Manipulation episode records
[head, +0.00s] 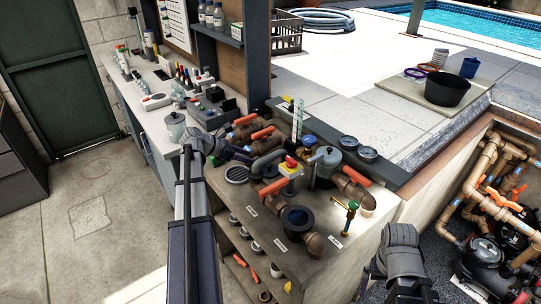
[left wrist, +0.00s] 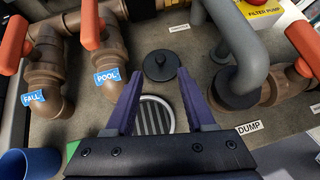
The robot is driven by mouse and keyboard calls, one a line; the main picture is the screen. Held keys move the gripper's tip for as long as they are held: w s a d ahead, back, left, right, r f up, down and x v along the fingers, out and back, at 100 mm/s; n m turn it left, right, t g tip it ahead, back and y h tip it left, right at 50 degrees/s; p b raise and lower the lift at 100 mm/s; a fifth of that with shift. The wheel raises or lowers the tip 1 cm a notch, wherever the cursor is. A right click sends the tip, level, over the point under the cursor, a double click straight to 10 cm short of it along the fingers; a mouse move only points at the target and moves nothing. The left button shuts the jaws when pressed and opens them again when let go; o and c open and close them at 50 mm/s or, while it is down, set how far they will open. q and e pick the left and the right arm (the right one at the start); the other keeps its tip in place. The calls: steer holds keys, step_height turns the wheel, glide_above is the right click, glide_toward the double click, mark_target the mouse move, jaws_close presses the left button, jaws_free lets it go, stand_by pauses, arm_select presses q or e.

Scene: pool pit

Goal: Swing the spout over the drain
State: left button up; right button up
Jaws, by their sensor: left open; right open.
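The spout (head: 268,160) is a grey bent pipe on the bench, right of the drain. In the left wrist view the spout (left wrist: 243,45) rises from a dark collar near the DUMP label and bends over at the top edge; its outlet is not clear. The drain (head: 237,175) is a round slatted grate, and in the left wrist view the drain (left wrist: 156,118) lies partly behind my fingers. My left gripper (left wrist: 160,76) is open and empty, with purple fingers above the bench, left of the spout and apart from it. My right arm shows at lower right, but its fingers do not.
A black knobbed disc (left wrist: 160,66) lies beyond the drain. Brown pipes with orange handles (left wrist: 92,22) stand behind, labelled FALL and POOL.

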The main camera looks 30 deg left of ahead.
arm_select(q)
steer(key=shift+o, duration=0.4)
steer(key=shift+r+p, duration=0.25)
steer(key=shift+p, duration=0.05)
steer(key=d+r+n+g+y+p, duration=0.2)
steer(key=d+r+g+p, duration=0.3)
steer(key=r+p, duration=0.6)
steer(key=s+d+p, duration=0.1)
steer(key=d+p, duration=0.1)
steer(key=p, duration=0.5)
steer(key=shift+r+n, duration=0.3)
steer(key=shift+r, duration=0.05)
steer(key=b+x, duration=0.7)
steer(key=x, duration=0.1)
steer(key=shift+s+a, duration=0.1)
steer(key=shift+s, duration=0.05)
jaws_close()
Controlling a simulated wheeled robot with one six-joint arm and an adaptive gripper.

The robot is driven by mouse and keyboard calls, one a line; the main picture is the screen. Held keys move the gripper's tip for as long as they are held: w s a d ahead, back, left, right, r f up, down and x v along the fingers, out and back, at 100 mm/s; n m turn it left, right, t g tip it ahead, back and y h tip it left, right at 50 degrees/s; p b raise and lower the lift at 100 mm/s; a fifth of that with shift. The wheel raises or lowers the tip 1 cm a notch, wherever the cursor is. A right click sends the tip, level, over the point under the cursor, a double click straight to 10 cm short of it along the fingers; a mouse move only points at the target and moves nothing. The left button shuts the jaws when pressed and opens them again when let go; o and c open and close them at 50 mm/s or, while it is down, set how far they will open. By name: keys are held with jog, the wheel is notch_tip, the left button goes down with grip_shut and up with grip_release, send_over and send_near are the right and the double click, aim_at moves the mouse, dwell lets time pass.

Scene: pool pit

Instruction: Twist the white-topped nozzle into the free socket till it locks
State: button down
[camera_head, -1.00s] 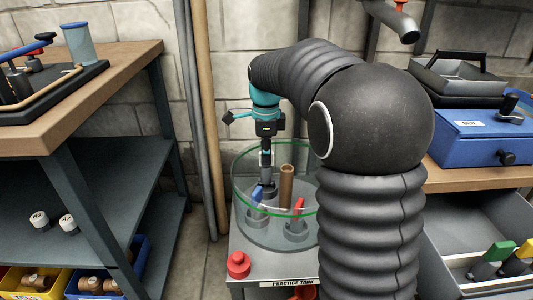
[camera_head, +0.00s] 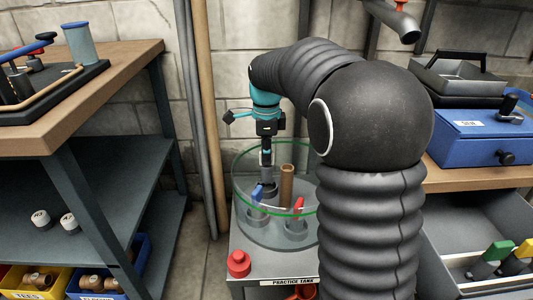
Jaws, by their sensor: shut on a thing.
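My gripper (camera_head: 266,157) points straight down into the clear, green-rimmed practice tank (camera_head: 233,187). It is shut on the white-topped nozzle (camera_head: 268,185), of which only a little pale top and the dark lower body show between and below the fingers. The nozzle stands upright near the back of the tank, behind the blue-handled nozzle (camera_head: 257,193). A red-handled nozzle (camera_head: 299,208) stands in a grey socket at the front right. The free socket is hidden around the held nozzle's foot, so I cannot tell how deep the nozzle sits.
A brown upright tube (camera_head: 286,183) stands close to the right of my gripper. The tank's glass wall surrounds the work. A red knob (camera_head: 238,264) sits on the stand's front left. A blue case (camera_head: 478,137) and a wooden bench (camera_head: 100,72) flank the tank.

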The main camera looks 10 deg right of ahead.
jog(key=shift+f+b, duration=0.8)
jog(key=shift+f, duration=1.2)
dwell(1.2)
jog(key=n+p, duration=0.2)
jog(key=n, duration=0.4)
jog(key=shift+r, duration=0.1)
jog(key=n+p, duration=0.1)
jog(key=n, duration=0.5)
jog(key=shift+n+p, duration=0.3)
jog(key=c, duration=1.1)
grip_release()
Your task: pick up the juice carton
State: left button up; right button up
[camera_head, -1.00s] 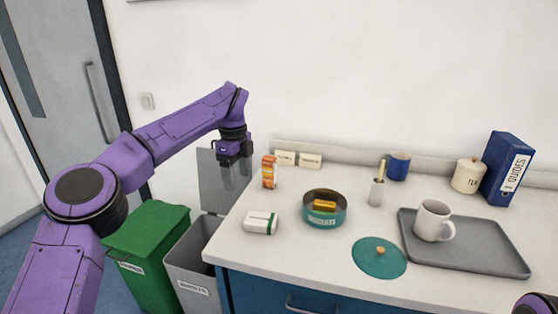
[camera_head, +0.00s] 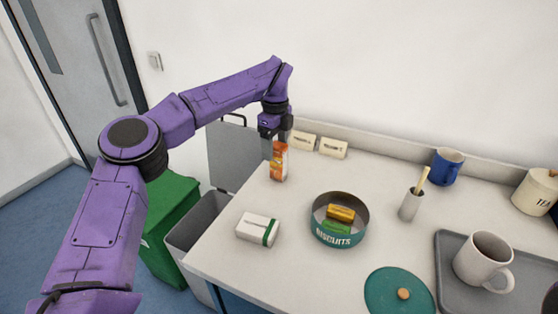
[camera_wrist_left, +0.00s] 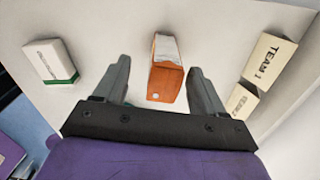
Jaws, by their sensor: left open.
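The juice carton (camera_head: 279,163), orange and white, stands upright near the counter's left edge toward the back. My left gripper (camera_head: 268,142) is just above it, pointing down, open and empty. In the left wrist view the carton (camera_wrist_left: 166,72) shows between the two spread grey fingers, with a gap on each side. Whether the fingertips reach below the carton's top is hard to tell. Only a dark sliver of my right arm shows at the right edge of the head view; its jaws are out of frame.
Two small label cards (camera_head: 318,145) stand behind the carton. A white and green box (camera_head: 257,229) and a teal biscuit tin (camera_head: 339,235) are in front. A tray (camera_head: 454,275) with a mug (camera_head: 483,259) is at right. Bins (camera_head: 170,215) stand left of the counter.

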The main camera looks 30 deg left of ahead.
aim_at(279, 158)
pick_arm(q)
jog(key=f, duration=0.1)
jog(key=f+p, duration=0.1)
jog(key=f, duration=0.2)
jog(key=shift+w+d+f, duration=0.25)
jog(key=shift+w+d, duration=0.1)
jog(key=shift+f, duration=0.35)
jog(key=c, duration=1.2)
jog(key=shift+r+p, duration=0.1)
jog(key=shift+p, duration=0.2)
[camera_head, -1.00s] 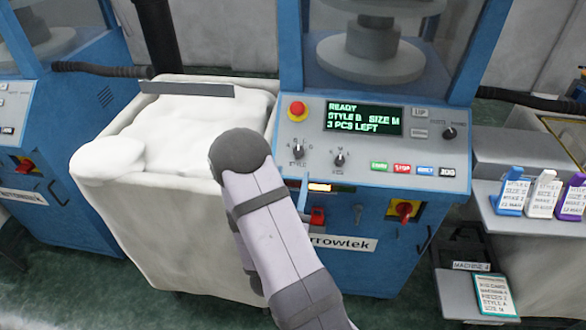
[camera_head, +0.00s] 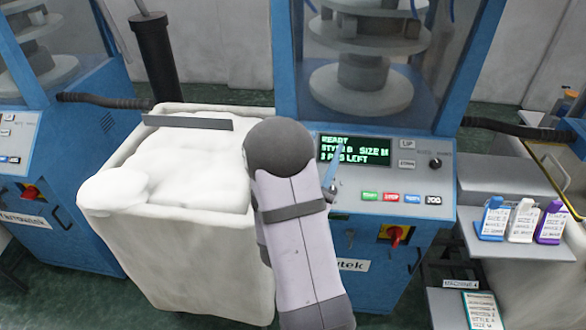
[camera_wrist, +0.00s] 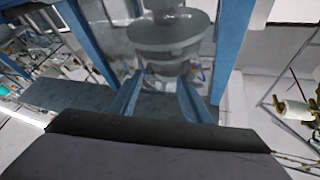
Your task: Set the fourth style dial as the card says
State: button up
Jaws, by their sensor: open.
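The machine's panel (camera_head: 410,185) faces me in the head view. Its green display (camera_head: 355,151) reads READY, a style letter that looks like B, SIZE M and 3 PCS LEFT. My arm covers the panel's left part, and the style dial is hidden. A job card (camera_head: 482,311) with a teal edge, low on the right, seems to read STYLE A, SIZE M. My gripper (camera_wrist: 160,97) is open and empty in the wrist view, its two fingers apart. In the head view one finger (camera_head: 334,166) shows in front of the display's lower left.
Coloured buttons (camera_head: 402,197) line the panel, with a red-and-yellow switch (camera_head: 396,234) below. A white bin (camera_head: 190,250) stands left of my arm. Bottle-like items (camera_head: 522,220) stand on the right shelf, above a MACHINE 4 label (camera_head: 461,284).

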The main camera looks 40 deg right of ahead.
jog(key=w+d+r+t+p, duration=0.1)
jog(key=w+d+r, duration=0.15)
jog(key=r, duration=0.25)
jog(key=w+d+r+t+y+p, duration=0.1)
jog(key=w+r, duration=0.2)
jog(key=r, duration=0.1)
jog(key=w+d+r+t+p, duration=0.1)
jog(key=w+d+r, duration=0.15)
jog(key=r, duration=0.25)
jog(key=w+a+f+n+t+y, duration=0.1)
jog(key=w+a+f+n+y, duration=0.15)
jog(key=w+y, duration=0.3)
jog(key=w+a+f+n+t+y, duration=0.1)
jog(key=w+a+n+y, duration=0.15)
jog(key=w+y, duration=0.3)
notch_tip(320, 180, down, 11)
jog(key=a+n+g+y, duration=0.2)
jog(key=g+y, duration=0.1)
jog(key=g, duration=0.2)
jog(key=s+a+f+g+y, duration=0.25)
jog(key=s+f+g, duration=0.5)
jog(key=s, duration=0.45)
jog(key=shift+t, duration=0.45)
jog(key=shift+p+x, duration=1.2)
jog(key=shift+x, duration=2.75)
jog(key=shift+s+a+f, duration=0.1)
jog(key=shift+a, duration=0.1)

■ GOAL: Filter out all lines lacking the word "task" and copy the rest.

■ COMPLETE RESPONSE:
Your task: pick up the juice carton
Your task: Set the fourth style dial as the card says

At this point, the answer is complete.